Coinciding with the Fiji Day celebration, the FGGA’s choice of Levuka was no coincidence.
Levuka was meticulously chosen for its history with Guiding in the country. This was where a Methodist Missionary known only as Ms HC Hammett formed the first company of girl guides 86 years ago.
A teacher at Delana Methodist School, Ms Hammet unknowingly marched the girls of Fiji into the history books when she formed the first company in Levuka.
Ironically this was only 14 years after Sir Baden Powell and Lady Olave Powell developed the first training method for girls.
While delivering her speech at Nasau Park on the morning of Saturday 9th October FGGA President Dr Akanisi Kedrayate said that the Fiji Association possibly ranked as one of the pioneer association in the world.
“Perhaps it was the destiny of guiding to become a part of the development of many country and young girls around the world,” she said.
After Levuka, Suva was the next township to be swept with the guiding passion and a company was formed after the Levuka girls presented themselves before the Duke and Duchess of York during their visit in 1926.
There was no looking back and Guiding was introduced all over the country through the education system and became instrumental in the development of many young girls, enabling them to grow up and become good role models in our communities.
But we wonder as to what exactly is Guiding and its necessary role on the lives of the girls who are members.
Guiding emerged in 1910 when Sir Robert Baden Powell developed the first training method for girls to correspond with a similar method developed for boys which had led to the formation of the first company of Boys Scout.
Assisted by Mrs Olave Baden Powell the training manual was trialled and a Guide Movement was successfully formed. In 1919 the International Council was formed which became the stepping stone towards organised International cooperation.
It is therefore surprising that the first company to be formed in Fiji was in 1924, five years from when the International Council was formed and it can only be attributed to the influence of the early missionaries at the time.
Guiding took an outstanding role in the country and by 1930 nearly most of Fiji has had a company of Girl Guides in the many schools around the country.
“From a simple and yet historical formation the Fiji Girl Guides Association was born and in 1980 the Commonwealth Guides Association granted approval for self governance to the FGGA,” said Dr. Kedrayate.
“Fiji finally became a full member of the World body in 1996,” she adds.
Having an impact on most prominent members of society, guiding operates with a few simple promises and laws.
To join, a young girl must promise to do her best, to love God, to serve her country and to help other people not only during her stint as a guide but her whole life.
A simple promise but one that has had an impact on the likes of England’s Princess Mary who joined in 1920, Queen Elizabeth who became a guide in 1937 and in more modern time current US Secretary of State Hillary Clinton and Tennis super star Venus Williams to name a few.

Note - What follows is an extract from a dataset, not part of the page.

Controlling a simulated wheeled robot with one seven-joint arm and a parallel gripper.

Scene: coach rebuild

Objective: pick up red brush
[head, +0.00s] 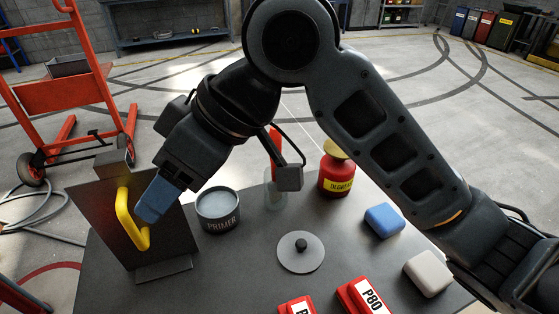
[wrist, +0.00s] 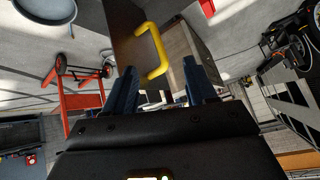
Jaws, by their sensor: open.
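The red brush (head: 275,146) stands handle up in a clear glass jar (head: 276,192) on the dark table, behind the middle. Part of it is hidden behind my wrist and a link of my arm. My gripper (head: 156,204) is left of the brush and apart from it, at the yellow handle (head: 131,220) of an upright dark panel (head: 103,200). In the wrist view my gripper (wrist: 161,84) is open, its two blue fingers apart. The yellow handle (wrist: 157,50) shows ahead between them; I cannot tell whether they touch it.
A primer tin (head: 218,207) stands between panel and jar. A red degreaser bottle (head: 337,174) is right of the jar. A grey disc with a knob (head: 300,252), a blue block (head: 384,220), a pale block (head: 428,272) and red P80 blocks (head: 364,296) lie nearer.

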Accompanying more than 300 girls and leaders to Levuka during the Fiji Day long weekend, Dr Kedrayate together with members of the Centennial Celebration Committee ensured the weekend while constructive will be unforgettable for the members of the FGGA who attended the weekend camp.
“The weekend was used not only as a celebrity occasion but as a learning experience for members of the FGGA and it also gave us a chance to reaffirm our ‘promises’ and ‘law’ and more importantly to sow the seeds of change,” said Dr Kedrayate.

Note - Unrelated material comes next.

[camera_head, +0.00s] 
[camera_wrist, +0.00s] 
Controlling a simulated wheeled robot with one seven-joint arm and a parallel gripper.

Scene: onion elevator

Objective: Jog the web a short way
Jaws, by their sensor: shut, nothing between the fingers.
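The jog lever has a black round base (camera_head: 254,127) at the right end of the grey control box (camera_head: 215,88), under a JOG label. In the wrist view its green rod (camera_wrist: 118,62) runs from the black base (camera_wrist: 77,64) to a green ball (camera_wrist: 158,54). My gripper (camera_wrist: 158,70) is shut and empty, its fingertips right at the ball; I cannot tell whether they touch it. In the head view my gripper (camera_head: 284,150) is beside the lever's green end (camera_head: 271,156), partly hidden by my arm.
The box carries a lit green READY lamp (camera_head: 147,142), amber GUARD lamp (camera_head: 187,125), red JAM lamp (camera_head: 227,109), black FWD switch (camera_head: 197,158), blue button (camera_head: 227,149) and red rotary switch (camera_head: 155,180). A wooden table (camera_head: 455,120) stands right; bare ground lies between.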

Launched officially by British High Commissioner His Excellency Malcolm McLachlan, the celebration also saw the planting of a Centenial Tree to commemorate the 100th year of guiding worldwide and introduced programmes to be undertaken during the three year celebration.
The World Association of Girl Guides and Girl Scouts [WAGGGS] in commemorating the 100th year of Guiding have designed a special programme to run parallel with the Centennial Celebration which is to be celebrated from 2010 to 2012 with the Global Action theme ‘together we can change lives’.
“This programme encourages girls, young women and members of all ages to make a personal commitment to change the world around them and the Centennial Programme celebration that was launched in Levuka was the stepping stone to the many changes that members of the FGGA will try and make in our personal development, in our schools, community and in our environment,” Dr Kedrayate said.
“In doing so we are aligning ourselves to the theme for this year’s celebration, ‘planting the seeds of change’, she adds.
Mr McLachlan on the other hand said that it was worth reflecting back to 1910 and the vast difference between the role of men and women of then and of today and the changes it has gone through.
“In this world there are some things that change us and also we change some things,” he said.
“Things that change us are the world in which we live, the competition and the various different aspects in which we live our lives; these things all have an impact on you,” he told the girls.
“As young women, you can also change things. You can change the environment in which you live by looking out for climate change issues; you can change our own image to fit in with others sometimes and you can recognise your impact on other people and the positive changes you’ve made on them.”
“We need to accept and not be afraid of change. There are many motivations for change but the main one is to make things better and that means getting richer not only resourcefully but spiritually.”
“You as young women have a tremendous burden to carry in a sense because you are forging ahead into territories unknown where you will have tremendous opportunities and challenges to face and the way that you think about them and approach these challenges will help you to succeed through them,” Mr McLachlan said.
Mr McLachlan stressed the importance of the Centennial Celebration and posed to the girls to think about how they, in this changing world, can become leaders in their own way and own right.
“Through the core activities that you do and undertake as a Girl Guide you can learn the values and the skills of leadership and this will help you to appreciate the opportunities that changes brings,” he said.
Supporting this year’s celebration theme, Mr McLachlan urged the girls to think of changes in their own lives, to think about changes that will impact other people and what they think they can change that will make a difference in the world for the next three years.
“Let these challenges be planted in you as the seeds of changes in your lives and over the next year you can review it and improve on areas that need to be bettered but please remain firm to your commitment.”
Perhaps being a Guides is best summed with the words of Bua class eight student, Nisha who said; ‘being a Girl Guide is memorable, enjoyable and educational as well as it is favourable.’